Osborne provides evidence of aggressive tax avoidance to justify tax relief cap

10 Apr 2012 News

Chancellor George Osborne has hit back at the avalanche of opposition to the tax relief cap by revealing that he has evidence that a number of the country’s highest earners are using legal tax loopholes – including charitable giving - to slash their tax bills.

Chancellor George Osborne

Chancellor George Osborne has hit back at the avalanche of opposition to the tax relief cap by revealing that he has evidence that a number of the country’s highest earners are using legal tax loopholes – including charitable giving - to slash their tax bills.

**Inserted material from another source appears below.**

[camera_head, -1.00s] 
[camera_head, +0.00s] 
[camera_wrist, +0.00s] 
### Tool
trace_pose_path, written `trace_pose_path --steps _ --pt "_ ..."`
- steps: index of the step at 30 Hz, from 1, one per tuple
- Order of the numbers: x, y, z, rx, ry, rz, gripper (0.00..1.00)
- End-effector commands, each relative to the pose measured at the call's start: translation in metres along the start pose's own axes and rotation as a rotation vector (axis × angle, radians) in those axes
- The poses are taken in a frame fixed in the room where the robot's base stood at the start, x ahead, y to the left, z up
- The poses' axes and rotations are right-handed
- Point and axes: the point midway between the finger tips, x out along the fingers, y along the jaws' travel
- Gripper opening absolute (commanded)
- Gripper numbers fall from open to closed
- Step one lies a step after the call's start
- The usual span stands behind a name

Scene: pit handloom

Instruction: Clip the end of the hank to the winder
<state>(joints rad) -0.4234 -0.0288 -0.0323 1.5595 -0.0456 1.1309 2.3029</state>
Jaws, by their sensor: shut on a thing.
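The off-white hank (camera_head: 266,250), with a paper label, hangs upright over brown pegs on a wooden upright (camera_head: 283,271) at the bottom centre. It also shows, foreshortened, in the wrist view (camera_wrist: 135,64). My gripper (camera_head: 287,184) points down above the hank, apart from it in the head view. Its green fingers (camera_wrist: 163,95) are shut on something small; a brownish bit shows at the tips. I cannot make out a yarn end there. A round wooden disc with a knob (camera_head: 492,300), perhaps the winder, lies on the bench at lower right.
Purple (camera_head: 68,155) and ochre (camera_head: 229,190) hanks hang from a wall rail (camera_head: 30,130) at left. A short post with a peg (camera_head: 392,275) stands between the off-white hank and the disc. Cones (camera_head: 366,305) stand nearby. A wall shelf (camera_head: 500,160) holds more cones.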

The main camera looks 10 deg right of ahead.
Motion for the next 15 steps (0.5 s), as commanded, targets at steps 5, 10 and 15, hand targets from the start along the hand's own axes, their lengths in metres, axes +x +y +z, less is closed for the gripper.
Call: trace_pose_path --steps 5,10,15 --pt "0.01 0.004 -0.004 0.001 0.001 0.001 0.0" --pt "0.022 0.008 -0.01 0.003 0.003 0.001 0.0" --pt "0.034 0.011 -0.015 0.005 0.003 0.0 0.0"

Since Osborne announced the cap in his Budget speech, the voluntary sector has unified to condemn the proposal, arguing that it will strangle charitable donations from major donors, and is effectively a tax on giving.  The Prime Minister was tackled about it at the launch of Big Society Capital last week and the national media has since run with the angle.

In an interview with the Daily Telegraph yesterday, Osborne sought to defend the initiative and produced evidence of widespread tax avoidance by the country’s richest people.

He revealed that he had personally studied various “anonymised” tax returns submitted by some of the UK’s top earners that had been supplied to him by HMRC.

He told the Telegraph he was “shocked” to find that these people paid, on average, about 10 per cent of their substantial incomes in tax – and in some cases they paid nothing at all.

They were able to reduce their tax bills by using three main loopholes – writing off business losses, offsetting the cost of business mortgages or borrowing on buy-to-let properties against their income tax bill, and making donations to charity.

Osborne said it was this kind of aggressive avoidance that the new tax relief cap is designed to address. He said he thought that the wealthiest people should pay at least 30 per cent of their earnings in tax.

On the subject of philanthropy, he told the Telegraph: "I was very clear in the Budget that we are specifically looking at making sure we are still encouraging philanthropy and charitable giving. But that is a specific issue we can deal with."

Telegraph stories supports Persche claim

The Telegraph story also quoted “Treasury sources” as saying the tax relief system is open to abuse “as people are giving money to foreign charities which they have often established themselves”. 

This lends weight to claims made by tax lawyers earlier this month, that the cap is motivated by HMRC’s determination to get around the 2008 European Court of Justice decision on Persche, which allows UK taxpayers to claim tax relief on donations to charities in other ECJ jurisdictions.